**Exercise goal:**
In this exercise, the entries below include pictures. Repeat exactly the lines from the line with "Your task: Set" to the line with "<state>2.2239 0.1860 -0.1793", including both, but without the pictures.

====

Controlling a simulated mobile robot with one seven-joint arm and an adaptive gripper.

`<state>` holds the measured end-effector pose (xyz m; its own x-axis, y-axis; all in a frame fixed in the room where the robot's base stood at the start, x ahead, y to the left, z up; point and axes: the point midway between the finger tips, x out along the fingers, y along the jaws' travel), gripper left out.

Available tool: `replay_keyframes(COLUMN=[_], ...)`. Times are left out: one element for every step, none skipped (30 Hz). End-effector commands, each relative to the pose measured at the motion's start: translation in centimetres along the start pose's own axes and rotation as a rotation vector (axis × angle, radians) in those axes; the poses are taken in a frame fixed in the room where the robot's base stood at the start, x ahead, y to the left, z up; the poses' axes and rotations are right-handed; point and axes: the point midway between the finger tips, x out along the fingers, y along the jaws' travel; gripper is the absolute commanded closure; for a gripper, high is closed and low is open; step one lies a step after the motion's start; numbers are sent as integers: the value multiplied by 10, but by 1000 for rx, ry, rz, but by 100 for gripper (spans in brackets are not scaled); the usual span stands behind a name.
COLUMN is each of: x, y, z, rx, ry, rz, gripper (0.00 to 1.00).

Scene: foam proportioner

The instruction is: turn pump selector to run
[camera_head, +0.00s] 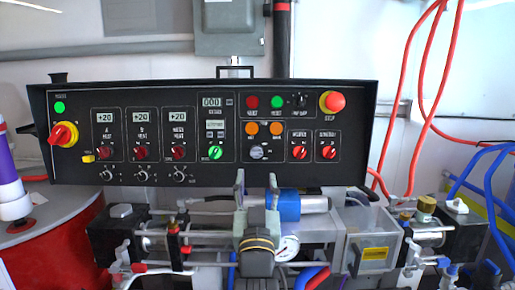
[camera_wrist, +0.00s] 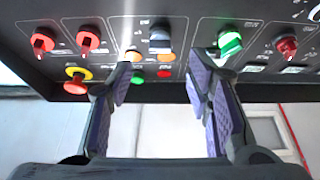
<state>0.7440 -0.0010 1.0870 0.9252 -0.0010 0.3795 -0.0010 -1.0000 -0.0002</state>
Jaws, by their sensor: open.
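A grey knob (camera_head: 257,152) sits on the black control panel (camera_head: 215,170), below two orange lights. It also shows in the wrist view (camera_wrist: 160,40), where the panel appears upside down. The labels are too small to read, so I cannot tell for sure which knob is the pump selector. My gripper (camera_head: 256,180) is open and empty, with its fingers pointing up toward the panel just below the grey knob. In the wrist view my fingertips (camera_wrist: 161,68) are spread to either side of the grey knob, apparently not touching it.
A green knob (camera_head: 215,152) is left of the grey knob, and two red knobs (camera_head: 300,152) (camera_head: 329,152) are right of it. A red stop button (camera_head: 332,102) is at upper right. Pipes and a blue cylinder (camera_head: 289,206) lie below the panel. Red hoses (camera_head: 405,80) hang right.

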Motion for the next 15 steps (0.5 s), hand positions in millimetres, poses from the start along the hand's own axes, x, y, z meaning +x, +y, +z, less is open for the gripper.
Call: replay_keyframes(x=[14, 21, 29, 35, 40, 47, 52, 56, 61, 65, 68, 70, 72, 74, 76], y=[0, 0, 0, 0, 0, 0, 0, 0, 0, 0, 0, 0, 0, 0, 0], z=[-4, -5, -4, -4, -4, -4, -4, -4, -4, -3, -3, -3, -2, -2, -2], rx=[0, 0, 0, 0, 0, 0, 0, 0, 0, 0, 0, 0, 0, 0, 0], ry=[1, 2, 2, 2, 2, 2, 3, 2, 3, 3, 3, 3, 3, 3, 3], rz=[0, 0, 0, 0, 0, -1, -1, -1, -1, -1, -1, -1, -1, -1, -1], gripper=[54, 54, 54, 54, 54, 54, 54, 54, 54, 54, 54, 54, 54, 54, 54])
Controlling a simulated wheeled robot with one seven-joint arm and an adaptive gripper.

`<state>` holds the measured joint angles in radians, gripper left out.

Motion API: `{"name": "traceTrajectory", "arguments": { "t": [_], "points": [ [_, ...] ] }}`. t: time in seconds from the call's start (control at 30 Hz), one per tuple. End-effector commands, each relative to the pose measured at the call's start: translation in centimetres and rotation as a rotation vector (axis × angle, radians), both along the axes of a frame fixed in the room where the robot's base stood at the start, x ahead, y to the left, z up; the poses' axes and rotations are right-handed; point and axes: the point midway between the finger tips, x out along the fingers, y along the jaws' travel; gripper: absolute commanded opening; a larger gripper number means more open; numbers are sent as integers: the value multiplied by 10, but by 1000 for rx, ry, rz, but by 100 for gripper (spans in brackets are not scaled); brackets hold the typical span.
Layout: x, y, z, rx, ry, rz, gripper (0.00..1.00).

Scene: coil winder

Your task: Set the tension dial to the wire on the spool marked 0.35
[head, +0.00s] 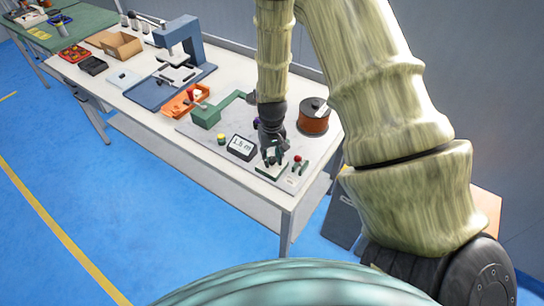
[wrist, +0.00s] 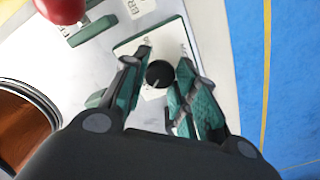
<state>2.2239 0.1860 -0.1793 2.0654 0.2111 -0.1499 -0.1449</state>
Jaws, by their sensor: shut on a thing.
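The tension dial (wrist: 160,73) is a round black knob on a pale plate with a green edge (wrist: 187,48), seen in the wrist view. My gripper (wrist: 164,68) has its green fingers on either side of the dial and is shut on it. The plate's lettering is too small to read, and so is the dial's setting. In the head view my gripper (head: 272,158) reaches down to the plate and hides the dial. A spool of copper-coloured wire (head: 314,118) stands behind it on the right. It also shows at the left of the wrist view (wrist: 22,128). Its marking is not readable.
A display reading "1.5 m" (head: 241,147) and a yellow-topped button (head: 221,138) are left of my gripper. A red-knobbed lever (head: 297,159) stands close on its right.

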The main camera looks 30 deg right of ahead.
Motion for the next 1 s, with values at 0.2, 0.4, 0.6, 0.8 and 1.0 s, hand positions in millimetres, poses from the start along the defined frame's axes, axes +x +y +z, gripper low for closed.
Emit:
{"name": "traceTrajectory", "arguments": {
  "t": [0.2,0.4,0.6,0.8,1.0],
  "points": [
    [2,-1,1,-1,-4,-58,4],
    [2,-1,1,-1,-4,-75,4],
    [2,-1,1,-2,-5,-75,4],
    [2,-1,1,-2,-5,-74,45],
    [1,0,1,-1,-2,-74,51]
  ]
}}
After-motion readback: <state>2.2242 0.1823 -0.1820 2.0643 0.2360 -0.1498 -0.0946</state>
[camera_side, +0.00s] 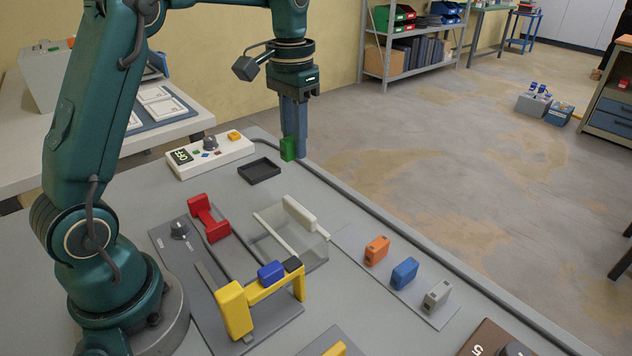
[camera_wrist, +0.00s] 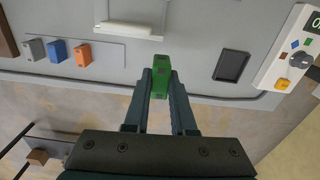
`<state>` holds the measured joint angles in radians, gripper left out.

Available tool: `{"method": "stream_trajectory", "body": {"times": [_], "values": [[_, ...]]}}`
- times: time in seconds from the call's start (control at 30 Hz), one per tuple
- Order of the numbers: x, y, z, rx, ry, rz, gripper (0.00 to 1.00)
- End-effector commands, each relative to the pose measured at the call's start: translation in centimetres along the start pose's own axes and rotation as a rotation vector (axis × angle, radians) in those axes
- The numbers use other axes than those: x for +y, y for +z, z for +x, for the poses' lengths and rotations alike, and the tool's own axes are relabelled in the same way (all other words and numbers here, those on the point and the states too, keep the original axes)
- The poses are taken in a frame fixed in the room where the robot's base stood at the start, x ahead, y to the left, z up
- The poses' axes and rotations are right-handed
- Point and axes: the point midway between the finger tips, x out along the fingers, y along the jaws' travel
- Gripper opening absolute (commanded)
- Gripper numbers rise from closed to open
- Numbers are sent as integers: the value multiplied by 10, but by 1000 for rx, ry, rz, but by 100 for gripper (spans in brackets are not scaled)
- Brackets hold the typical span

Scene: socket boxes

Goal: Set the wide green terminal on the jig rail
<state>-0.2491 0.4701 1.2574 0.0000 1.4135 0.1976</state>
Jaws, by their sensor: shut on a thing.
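The green terminal (camera_side: 288,149) is at the fingertips of my gripper (camera_side: 295,156), which is shut on it. In the wrist view the terminal (camera_wrist: 160,76) sits between the two fingers (camera_wrist: 160,95), partly covered by them. They appear held above the bench near its far edge, beyond the black tray. A yellow frame (camera_side: 236,312) stands on a grey plate at the front, with a blue block (camera_side: 270,271) and a dark block (camera_side: 292,264) along its top bar. I cannot tell for certain which part is the jig rail.
A black tray (camera_side: 260,170) and a white control box (camera_side: 212,155) lie near my gripper. A red piece (camera_side: 208,218) and a clear cover with a white handle (camera_side: 299,213) are mid-bench. Orange (camera_side: 376,250), blue (camera_side: 404,273) and grey (camera_side: 436,296) blocks stand at right.

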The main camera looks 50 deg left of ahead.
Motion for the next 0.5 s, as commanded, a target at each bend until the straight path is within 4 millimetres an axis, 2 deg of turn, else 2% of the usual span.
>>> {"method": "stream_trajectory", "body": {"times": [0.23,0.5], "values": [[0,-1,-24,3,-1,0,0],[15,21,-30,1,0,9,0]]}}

====

**Task output:**
Your task: Set the tension dial to the wire on the spool marked 0.35
[head, +0.00s] 
[wrist, +0.00s] 
<state>2.2239 0.1860 -0.1793 2.0654 0.2111 -0.1499 -0.1449</state>

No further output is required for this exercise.